Pertama, ketentuan a quo memberikan kekuasaan/legitimasi kepada penerima
fidusia (kreditur) untuk secara langsung melakukan eksekusi terhadap objek fidusia
dalam hal dianggap telah melakukan cidera janji. Mekanisme eksekusi itu bisa
dilakukan secara serta merta tanpa melalui prosedur hukum yang benar dengan
orientasi pengambil alihan objek fidusia. Hal tersebut justru dapat memunculkan
kesewenang-wenangan penerima fidusia (kreditur) dalam melakukan eksekusi
objek fidusia seperti halnya yang dialami oleh para Pemohon. [vide Bukti P-6]
6. Bahwa menurut para Pemohon model pemaknaan Kedua, frasa “kekuatan
eksekutorial” dan frasa “sama dengan putusan pengadilan” dapat dimaknai bahwa
apakah prosedur eksekusi terhadap Sertifikat Jaminan Fidusia dilakukan sama
seperti prosedur dan mekanisme eksekusi sebagaimana pelaksanaan eksekusi
terhadap putusan pengadilan. Oleh karenanya menurut para Pemohon materi
muatan sebagaimana diatur dalam Pasal 15 ayat (2) UU 42/1999, seharusnya tidak
berhenti pada ketentuan yang mempersamakan antara “sertifikat fidusia” dengan
“putusan pengadilan yang telah memperoleh kekuatan hukum tetap” tanpa
mengatur lebih lanjut bagaimana prosedur eksekusi itu dapat dilaksanakan agar
sesuai juga dengan mekanisme eksekusi atas putusan pengadilan berkekuatan
hukum tetap. Sehingga kurang lengkapnya materi muatan Pasal 15 ayat (2) UU
42/1999 tersebut berimplikasi pada pengabaian terhadap asas kepastian hukum
(legal certainty) dan asas keadilan hukum (legal justice), karena lebih cenderung
melindungi Penerima Fidusia daripada melindungi kepentingan konsumen (pemberi
fidusia);
7. Bahwa menurut para Pemohon mestinya, dengan mempersamakan “sertifikat
fidusia” dengan “putusan pengadilan yang telah memperoleh kekuatan hukum
tetap”, maka prosedur pelaksanaan eksekusi objek fidusia juga seharusnya
dipersamakan atau paling tidak serupa dengan prosedur eksekusi putusan
pengadilan yang berkekuatan hukum tetap (inkracht van gewijsde), yaitu dengan
112
terlebih dahulu mengajukan permohonan eksekusi kepada Ketua Pengadilan
sebagaimana diatur dalam Pasal 196 Herzien Inlandsch Reglement (HIR);
Pasal 196 HIR “Jika pihak yang dikalahkan tidak mau atau lalai untuk memenuhi isi keputusan itu dengan damai, maka fihak yang menang memasukkan permintaan, baik dengan lisan, maupun dengan surat, kepada ketua, pengadilan negeri yang tersebut pada ayat pertama pasal 195, buat menjalankan keputusan itu Ketua menyuruh memanggil fihak yang dikalahkan itu serta memperingatkan, supaya ia memenuhi keputusan itu di dalam tempo yang ditentukan oleh ketua, yang selama-lamanya delapan hari”.
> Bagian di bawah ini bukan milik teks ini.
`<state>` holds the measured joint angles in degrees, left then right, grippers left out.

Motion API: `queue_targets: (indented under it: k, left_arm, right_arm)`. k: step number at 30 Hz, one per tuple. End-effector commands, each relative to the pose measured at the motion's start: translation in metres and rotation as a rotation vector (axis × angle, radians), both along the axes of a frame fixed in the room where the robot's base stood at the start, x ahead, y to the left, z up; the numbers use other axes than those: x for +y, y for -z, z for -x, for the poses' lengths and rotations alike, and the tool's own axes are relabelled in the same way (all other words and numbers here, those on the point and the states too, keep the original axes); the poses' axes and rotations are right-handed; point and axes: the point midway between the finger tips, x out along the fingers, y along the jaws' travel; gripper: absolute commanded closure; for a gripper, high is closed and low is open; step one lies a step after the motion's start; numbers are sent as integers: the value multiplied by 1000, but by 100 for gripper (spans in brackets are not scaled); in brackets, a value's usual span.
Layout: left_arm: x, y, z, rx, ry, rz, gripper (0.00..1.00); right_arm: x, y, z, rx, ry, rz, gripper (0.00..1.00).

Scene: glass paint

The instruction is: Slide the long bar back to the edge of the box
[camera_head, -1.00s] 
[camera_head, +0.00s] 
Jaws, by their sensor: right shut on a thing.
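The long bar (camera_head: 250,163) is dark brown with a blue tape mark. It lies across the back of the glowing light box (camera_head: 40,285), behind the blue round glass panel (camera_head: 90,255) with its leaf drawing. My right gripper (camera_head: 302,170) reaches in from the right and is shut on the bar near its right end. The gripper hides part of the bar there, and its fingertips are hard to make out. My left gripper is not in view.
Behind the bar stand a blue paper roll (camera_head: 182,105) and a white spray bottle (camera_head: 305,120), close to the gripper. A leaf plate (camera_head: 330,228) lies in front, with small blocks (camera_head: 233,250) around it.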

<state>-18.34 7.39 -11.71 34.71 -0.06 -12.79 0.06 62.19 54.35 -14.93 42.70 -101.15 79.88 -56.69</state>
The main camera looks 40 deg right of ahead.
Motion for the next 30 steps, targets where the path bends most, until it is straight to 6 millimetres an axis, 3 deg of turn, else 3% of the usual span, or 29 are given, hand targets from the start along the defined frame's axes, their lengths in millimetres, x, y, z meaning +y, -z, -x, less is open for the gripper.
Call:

8. Bahwa menurut para Pemohon model pemaknaan Ketiga, frasa “kekuatan
eksekutorial” dan frasa “sama dengan putusan pengadilan” dapat dimaknai bahwa
apakah Sertifikat Jaminan Fidusia dapat mengesampingkan putusan pengadilan
atas perjanjian turunan dan perjanjian pokoknya, meskipun belum memiliki
kekuatan hukum mengikat. Sebab jika ada kepastian hukum atas pertanyaan
sebagaimana model pemaknaan ketiga itu, maka seharusnya kasus yang menimpa
para Pemohon tidak akan terjadi. Karena ketiadaan kepastian hukum atas
pemaknaan pasal a quo, para Pemohon mengalami tindakan penyitaan objek
fidusia secara melawan hukum. Bahkan ketika telah ada putusan pengadilan yang
menyatakan tindakan penarikan objek fidusia itu dinilai sebagai tindakan yang
salah dan merupakan perbuatan melawan hukum, Penerima Fidusia tetap
melakukan penarikan terhadap objek fidusia. [vide bukti P-7] dan [vide Bukti P-8]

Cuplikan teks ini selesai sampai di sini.